La laguna retrostante è la zona umida più grande della Grecia e la più meridionale di tutta l'Europa: stamattina stazionano in mezzo allo stagno un paio di grandi comunità di fenicotteri rosa ed ovunque volano aironi e cormorani e cornacchie e aquile reali, che già ieri avevamo avvistato dal mare. La duna che divide la laguna dalla baia è alta abbastanza da offrire una visuale sull'intera regione, sia verso l'interno che verso il mare aperto. La baia è poi la vera attrazione della zona: le foto panoramiche non sono sufficienti a far comprendere la straordinaria atmosfera che si respira sulla spiaggia, una grande cala circolare racchiusa tra due alte scogliere rocciose, quella a sud sormontata da un altro castello veneziano tutto merlato. La sabbia è fine e dorata, con i sedimenti rosa che la rendono in tutto simile a quella super-protetta di Budelli nell'arcipelago sardo della Maddalena, ma qui tutti ci camminano sopra avanti e indietro in lunghe e lente transumanze umane che iniziano al mattino presto e terminano alla sera tardi, anche oltre l'ora del tramonto, quando tutta la baia è ormai in ombra o addirittura avvolta dall'oscurità.
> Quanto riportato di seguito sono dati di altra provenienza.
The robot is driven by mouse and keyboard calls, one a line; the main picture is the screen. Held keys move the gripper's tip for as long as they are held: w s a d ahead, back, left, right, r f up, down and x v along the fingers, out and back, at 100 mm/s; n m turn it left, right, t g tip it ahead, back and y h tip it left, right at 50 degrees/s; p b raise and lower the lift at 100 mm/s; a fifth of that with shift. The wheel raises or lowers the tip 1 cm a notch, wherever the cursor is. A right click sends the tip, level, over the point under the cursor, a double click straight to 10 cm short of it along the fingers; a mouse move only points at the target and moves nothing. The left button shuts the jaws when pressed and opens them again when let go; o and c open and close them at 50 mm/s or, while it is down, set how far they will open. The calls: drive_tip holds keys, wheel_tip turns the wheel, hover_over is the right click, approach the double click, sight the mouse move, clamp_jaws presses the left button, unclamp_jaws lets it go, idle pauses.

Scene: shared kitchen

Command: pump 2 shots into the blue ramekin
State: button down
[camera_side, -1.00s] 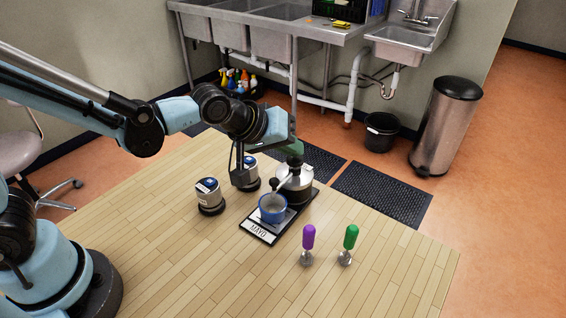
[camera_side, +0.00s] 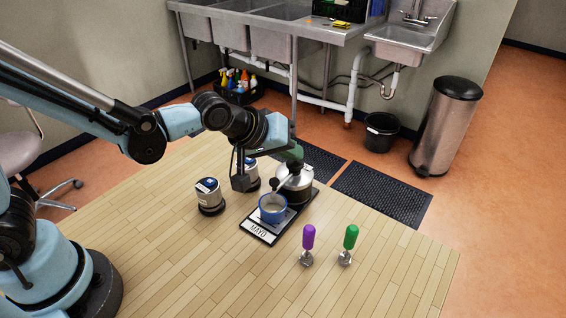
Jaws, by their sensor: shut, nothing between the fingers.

Stanotte siamo rimasti da soli: gli unici a dormire in tenda sotto il ginepro coccolone più alto ed ombroso della duna.
Stamattina non siamo più soli: ad ondate successive arrivano bagnanti e turisti su ogni mezzo, una famigliola persino in bicicletta, anche se poi c'è quello col fuoristrada che si avventura tra le dune per parcheggiare a due passi dal mare (!)
Il sole è arrivato tardi a svegliare Mauro, verso le nove, ma io ero già in giro sin dalle sette del mattino: elettrizzata all'idea di essere qui!
Ho scattato millemila fotografie da tutte le possibili angolazioni, incurante del controluce o della scarsa visibilità... Ne fosse uscita una decente!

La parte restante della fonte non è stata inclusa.